Ver Angola

Politics

UNITA says Liberation of Southern Africa was the work of Angolans, not Russians and Cubans

UNITA argued this Thursday in Luanda that the liberation of southern Africa "was the work of its children and not of the Russians and Cubans".

: Siphiwe Sibeko - Reuters
Siphiwe Sibeko - Reuters  

The position was expressed at a press conference, by the National Secretary of Former Combatants and Veterans of the Homeland of the National Union for the Total Independence of Angola (UNITA), Abílio Kamalata Numa, regarding the 23rd of March, celebrated in Angola as the Day of the Liberation of Southern Africa.

Abílio Kamalata Numa said that the objective of the conference was "to continue to restore truths about the so-called Battle of Cuito Cuanavale", which took place in Angola between 15 November 1987 and 23 March 1988, opposing the armies of the Popular Armed Forces for the Liberation of Angola (FAPLA), the Angolan Government, supported by Cuba, and the Armed Forces for the Liberation of Angola (FALA), of UNITA, with support from South Africa.

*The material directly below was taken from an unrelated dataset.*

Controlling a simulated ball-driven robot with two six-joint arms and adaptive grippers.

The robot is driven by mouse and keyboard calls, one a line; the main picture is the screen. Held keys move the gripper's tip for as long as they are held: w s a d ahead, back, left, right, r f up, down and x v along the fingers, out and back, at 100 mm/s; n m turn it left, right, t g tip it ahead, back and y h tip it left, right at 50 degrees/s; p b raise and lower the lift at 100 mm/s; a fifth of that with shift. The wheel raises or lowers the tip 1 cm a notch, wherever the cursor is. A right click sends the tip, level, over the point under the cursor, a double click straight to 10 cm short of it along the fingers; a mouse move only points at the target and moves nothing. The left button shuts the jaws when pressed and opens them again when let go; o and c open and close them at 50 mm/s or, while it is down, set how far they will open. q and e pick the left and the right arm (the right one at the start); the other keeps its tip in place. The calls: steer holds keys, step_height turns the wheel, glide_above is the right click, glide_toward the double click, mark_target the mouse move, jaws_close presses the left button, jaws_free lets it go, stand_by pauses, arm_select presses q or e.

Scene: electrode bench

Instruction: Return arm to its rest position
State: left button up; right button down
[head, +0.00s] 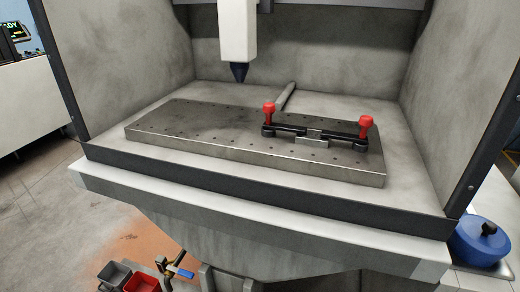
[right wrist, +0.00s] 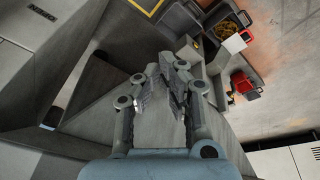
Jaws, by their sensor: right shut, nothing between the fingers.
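My right gripper (right wrist: 172,75) shows in the right wrist view, with its grey jointed fingers reaching up the middle of the picture. It is shut and empty. It is away from the work bench, with grey machine panels and the floor behind it. Neither gripper shows in the head view, and my left gripper is in no view.
In the head view a steel plate (head: 190,139) with a red-knobbed clamp (head: 315,136) lies in the machine bay under a white spindle (head: 237,38). A blue pot (head: 478,245) stands at right. Red bins (right wrist: 244,86) show in the right wrist view.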

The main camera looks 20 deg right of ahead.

According to the UNITA leader, the Battle of Cuito Cuanavale "is a fiction, because the real battle of 1987/88 was the Battle Let's Salute the Second Congress by the Government of Angola and Lomba 87 by UNITA", which was "one of several battles that took place in that theatre of war".

"The greatness of this battle resided in the political consequences that it produced when it allowed the unblocking of the application of resolution 435 of 1978, with the New York Agreement signed on 22 December 1988 at the UN headquarters by the Governments of Angola, Cuba and South Africa", said Abílio Kamalata Numa.

According to Abílio Kamalata Numa, "it was the Battle Lomba 87 that discouraged Russia and Cuba from expanding communism in Southern Africa and not the so-called Battle of Cuito Cuanavale, which serves to mask the shame of the defeat by FALA to the Russian-Cuban imperialism".

The National Secretary for Former Combatants and Veterans of the Homeland of UNITA explained that the Battle Lomba 87 began on 12 July 1987 and culminated in the destruction of the 47th brigade on 11 October 1987 "and with deep wear and tear of other brigades", and on the following day the FALA began "a ferocious pursuit of the morally wounded Cuban brigades and forces, pushing them to the vicinity of Cuito Cuanavale".

Abílio Kamalata Numa stressed that it was with the defeat of the FAPLA, the Cubans and the Russians in Mavinga in 1987/88 that the signing of the New York Accords was accelerated and that "the will to impose communist regimes in southern Africa was broken", leading "the Russians to impose on the MPLA the strategy of a graceful exit from this theatre of war in Africa, with the architecture of the so-called Battle of Cuito Cuanavale".

For Abílio Kamalata Numa, if it had not been for the invasion of Angola by the Russians and Cubans in 1975, and if the Alvor agreements had been implemented as planned, "the independence of Namibia would have happened much sooner.

"This was also another deception of the Russian-Cuban intervention, with help from Portugal to Angola, with the consequence that the Angolans were paying war debts they did not order from the Russians, Cubans and Portuguese, adding to the transformation of Portugal as the home of most of the money stolen from Angola's public treasury," he said.

The 23rd of March was institutionalised as a holiday in Angola in 2018 by the government, which also proposed in the same year, as president of the Southern African Development Community (SADC), that the date should be a regional holiday, to commemorate Southern African Liberation Day.

The government justifies that the end of the Battle of Cuito Cuanavale led to peace in the country and opened doors to the end of the racial segregationist regime ('apartheid') that was in place in South Africa.